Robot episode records
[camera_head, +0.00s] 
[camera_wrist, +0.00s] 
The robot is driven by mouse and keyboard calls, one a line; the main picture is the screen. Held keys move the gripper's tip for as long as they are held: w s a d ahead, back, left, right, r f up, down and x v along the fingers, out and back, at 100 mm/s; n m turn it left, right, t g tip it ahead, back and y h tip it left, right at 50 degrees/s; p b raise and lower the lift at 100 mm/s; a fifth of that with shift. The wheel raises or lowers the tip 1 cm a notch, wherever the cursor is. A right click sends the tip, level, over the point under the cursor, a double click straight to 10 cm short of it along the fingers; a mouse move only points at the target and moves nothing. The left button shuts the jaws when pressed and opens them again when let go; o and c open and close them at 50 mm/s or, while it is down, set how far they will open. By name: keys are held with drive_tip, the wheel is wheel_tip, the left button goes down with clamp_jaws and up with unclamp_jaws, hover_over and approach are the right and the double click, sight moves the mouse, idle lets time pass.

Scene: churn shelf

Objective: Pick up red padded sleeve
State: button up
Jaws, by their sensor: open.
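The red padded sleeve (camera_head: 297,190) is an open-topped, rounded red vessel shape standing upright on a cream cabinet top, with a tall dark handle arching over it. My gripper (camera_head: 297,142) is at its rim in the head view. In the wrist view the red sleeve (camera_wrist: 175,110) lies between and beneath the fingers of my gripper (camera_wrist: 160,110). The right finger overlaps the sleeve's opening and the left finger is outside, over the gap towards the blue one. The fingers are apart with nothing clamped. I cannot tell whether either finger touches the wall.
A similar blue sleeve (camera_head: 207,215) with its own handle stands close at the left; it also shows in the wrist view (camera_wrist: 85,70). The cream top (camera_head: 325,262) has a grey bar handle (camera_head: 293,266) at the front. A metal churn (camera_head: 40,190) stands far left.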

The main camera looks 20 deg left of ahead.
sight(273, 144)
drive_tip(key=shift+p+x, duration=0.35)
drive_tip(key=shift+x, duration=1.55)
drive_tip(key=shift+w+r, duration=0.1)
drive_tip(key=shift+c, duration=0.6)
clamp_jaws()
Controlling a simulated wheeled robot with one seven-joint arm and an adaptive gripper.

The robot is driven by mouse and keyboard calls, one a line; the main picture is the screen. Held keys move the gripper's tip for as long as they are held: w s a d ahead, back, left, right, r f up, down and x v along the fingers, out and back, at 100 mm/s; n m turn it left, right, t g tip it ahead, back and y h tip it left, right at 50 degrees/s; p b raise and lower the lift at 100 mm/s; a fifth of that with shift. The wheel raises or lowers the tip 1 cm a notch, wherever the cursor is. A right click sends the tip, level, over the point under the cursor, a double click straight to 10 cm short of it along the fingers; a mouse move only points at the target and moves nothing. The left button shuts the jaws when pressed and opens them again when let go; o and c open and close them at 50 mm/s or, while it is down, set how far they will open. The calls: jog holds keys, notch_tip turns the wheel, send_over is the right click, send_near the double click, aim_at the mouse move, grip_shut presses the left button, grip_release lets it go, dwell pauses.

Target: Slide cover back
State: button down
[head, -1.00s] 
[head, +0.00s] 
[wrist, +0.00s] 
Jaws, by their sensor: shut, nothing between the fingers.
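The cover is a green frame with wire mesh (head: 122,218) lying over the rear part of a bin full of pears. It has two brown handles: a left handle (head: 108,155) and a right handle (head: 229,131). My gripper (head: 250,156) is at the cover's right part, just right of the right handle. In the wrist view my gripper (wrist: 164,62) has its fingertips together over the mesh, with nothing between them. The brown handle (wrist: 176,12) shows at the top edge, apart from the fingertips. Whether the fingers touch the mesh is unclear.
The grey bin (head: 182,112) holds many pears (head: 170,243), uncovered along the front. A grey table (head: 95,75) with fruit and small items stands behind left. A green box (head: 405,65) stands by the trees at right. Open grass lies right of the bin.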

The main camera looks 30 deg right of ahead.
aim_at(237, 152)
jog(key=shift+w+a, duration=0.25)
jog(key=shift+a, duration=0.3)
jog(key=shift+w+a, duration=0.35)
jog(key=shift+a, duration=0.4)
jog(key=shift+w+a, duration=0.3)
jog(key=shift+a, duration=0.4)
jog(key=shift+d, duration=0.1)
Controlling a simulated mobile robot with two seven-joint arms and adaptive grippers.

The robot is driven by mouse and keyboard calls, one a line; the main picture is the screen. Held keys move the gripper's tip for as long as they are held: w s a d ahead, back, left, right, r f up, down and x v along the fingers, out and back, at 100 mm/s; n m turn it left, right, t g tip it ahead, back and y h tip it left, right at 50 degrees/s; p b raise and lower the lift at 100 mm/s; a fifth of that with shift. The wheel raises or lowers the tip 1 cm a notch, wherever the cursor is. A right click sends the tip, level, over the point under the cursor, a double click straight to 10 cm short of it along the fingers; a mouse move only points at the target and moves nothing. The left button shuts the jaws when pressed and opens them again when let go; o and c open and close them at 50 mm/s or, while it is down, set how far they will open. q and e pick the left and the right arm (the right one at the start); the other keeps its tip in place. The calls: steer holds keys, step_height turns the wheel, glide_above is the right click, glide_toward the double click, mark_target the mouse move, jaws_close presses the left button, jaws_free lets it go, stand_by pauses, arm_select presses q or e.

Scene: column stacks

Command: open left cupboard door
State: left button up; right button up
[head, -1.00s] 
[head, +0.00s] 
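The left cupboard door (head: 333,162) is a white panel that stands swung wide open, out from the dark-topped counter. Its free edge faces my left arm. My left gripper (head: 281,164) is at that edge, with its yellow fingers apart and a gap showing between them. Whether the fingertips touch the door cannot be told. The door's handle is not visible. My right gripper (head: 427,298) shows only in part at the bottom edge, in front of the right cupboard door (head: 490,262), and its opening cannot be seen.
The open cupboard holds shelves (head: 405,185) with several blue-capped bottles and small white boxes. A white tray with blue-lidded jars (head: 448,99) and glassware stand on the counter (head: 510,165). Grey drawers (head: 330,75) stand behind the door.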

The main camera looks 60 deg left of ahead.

> [PROBLEM]: Work out how many lines of the listing above include "adaptive". Answer with the number and nothing more.

> [PROBLEM SOLUTION]: 2